Affaire concernant un grief renvoyé à l'arbitrage en vertu de l'article 92 de la Loi sur les relations de travail dans la fonction publique, L.R.C. (1985), ch. P-35

MOTIFS DE DÉCISION

Devant :  Barry Done, arbitre de grief

Pour le fonctionnaire s'estimant lésé :  Lee Bettencourt, Institut professionnel de la fonction publique du Canada

Pour l'employeur :  Renée Roy, avocat


Affaire entendue à  Regina (Saskatchewan),
le 31 janvier 2006.
(Traduction de la C.R.T.F.P.)

Grief renvoyé à l'arbitrage

Contexte

[1]   Le fonctionnaire s’estimant lésé, M. Glen Cross, a entrepris sa carrière dans la GRC à la Division dépôt de Regina (Saskatchewan), en juillet 1988, comme magasinier (GS-STS-04), dont la semaine de travail était de 40 heures.  Le 17 février 1997, il a été muté à l’atelier des blindés et a conservé la classification GS-STS-04. Son énoncé de fonctions a été réécrit et envoyé aux fins d’examen de la classification, mais aucun changement n’a été apporté ni au groupe, ni au niveau. 

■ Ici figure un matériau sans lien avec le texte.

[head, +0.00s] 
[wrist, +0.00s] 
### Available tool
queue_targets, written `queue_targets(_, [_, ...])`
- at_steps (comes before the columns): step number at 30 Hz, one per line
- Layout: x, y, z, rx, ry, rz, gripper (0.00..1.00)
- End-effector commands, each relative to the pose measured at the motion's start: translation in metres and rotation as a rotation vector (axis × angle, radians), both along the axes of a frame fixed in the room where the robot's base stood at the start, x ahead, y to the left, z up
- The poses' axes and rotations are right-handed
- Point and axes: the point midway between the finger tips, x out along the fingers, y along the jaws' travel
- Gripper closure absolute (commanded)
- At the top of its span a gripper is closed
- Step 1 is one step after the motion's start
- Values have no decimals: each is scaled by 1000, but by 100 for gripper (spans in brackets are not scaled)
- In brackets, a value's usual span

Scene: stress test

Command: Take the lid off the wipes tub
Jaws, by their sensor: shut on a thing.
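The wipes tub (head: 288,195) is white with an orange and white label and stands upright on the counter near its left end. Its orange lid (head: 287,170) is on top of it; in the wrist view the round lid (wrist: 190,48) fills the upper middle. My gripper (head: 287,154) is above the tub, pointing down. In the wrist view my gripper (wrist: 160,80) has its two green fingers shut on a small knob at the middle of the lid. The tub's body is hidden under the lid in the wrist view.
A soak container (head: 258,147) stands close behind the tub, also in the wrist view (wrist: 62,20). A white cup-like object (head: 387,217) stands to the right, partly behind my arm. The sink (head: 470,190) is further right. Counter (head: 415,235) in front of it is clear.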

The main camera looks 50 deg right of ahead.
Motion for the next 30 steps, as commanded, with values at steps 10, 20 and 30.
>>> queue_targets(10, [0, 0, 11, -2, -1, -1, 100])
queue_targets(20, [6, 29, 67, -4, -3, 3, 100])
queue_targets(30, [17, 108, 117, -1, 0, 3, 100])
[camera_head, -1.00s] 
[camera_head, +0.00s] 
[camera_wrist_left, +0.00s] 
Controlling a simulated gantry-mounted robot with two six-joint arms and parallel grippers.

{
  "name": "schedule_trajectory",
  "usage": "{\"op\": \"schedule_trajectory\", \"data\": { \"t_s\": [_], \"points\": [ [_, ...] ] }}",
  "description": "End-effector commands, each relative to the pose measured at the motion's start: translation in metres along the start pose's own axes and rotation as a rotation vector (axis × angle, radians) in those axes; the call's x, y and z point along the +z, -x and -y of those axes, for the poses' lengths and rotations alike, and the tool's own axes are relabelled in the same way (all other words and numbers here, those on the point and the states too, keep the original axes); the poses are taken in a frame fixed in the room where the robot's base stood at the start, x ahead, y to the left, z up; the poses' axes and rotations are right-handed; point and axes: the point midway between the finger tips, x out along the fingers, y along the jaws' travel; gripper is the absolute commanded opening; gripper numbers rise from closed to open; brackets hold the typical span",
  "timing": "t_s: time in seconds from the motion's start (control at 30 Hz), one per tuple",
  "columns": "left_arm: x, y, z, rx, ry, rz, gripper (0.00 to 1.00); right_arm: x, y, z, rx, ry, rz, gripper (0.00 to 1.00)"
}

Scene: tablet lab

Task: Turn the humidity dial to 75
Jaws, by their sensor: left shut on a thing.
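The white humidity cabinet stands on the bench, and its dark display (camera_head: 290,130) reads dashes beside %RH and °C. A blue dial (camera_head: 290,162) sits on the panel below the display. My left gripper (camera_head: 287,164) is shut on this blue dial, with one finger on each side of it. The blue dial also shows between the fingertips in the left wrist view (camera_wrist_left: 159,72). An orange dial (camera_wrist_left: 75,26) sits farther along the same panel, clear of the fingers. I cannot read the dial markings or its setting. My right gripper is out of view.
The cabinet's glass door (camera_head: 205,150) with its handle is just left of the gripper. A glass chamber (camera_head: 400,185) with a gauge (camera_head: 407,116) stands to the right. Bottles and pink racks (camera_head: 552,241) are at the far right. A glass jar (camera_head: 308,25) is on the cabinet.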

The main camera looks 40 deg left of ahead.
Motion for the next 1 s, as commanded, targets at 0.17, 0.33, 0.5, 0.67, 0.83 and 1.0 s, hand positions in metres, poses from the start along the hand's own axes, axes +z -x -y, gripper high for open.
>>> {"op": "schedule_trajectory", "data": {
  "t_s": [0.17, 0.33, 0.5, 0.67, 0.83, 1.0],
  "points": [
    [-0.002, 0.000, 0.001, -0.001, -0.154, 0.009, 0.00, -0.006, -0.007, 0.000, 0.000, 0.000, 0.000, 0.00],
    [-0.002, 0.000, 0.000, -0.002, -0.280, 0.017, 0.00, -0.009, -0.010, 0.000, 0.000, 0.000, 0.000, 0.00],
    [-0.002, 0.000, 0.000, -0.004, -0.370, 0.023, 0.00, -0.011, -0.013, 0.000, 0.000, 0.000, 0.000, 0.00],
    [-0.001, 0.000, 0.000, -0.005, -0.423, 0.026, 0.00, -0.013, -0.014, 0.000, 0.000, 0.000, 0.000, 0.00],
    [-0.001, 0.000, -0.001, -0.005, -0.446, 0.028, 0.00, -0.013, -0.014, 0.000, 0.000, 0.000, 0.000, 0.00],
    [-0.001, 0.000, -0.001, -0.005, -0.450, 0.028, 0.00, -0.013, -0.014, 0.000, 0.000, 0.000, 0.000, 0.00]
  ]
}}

[2]   L’énoncé de fonctions a été réécrit de nouveau, et il n’y a toujours pas eu de changement apporté à la classification, ce qui a amené M. Cross à contester sa classification en déposant un grief le 8 mai 2003. En janvier 2004, un comité de classification a recommandé que le poste de M. Cross, N1299-1653, soit reclassifié au groupe et niveau PG-02 à compter du 17 février 2004.

[3]   Le 29 janvier 2004, la recommandation du comité d’examen des griefs de classification a été approuvée. Le même jour une lettre a été envoyée à M. Cross l’informant des résultats de son grief de classification (pièce G-3). Une lettre d’offre lui a également été envoyée, le 20 avril 2004, confirmant sa promotion au groupe et au niveau PG-02 rétroactive au 17 février 1997; l’échelle salariale PG-02; le fait que son taux de rémunération avait été établi conformément au Règlement sur les conditions d'emploi dans la fonction publique et, tout particulièrement aux fins de son grief, que son horaire normal de travail passait à 37,5 heures par semaine. M. Cross a signé la lettre d’offre en inscrivant la date, le 21 avril 2004, après avoir coché [traduction] « J’accepte votre offre d’emploi » (pièce G-4).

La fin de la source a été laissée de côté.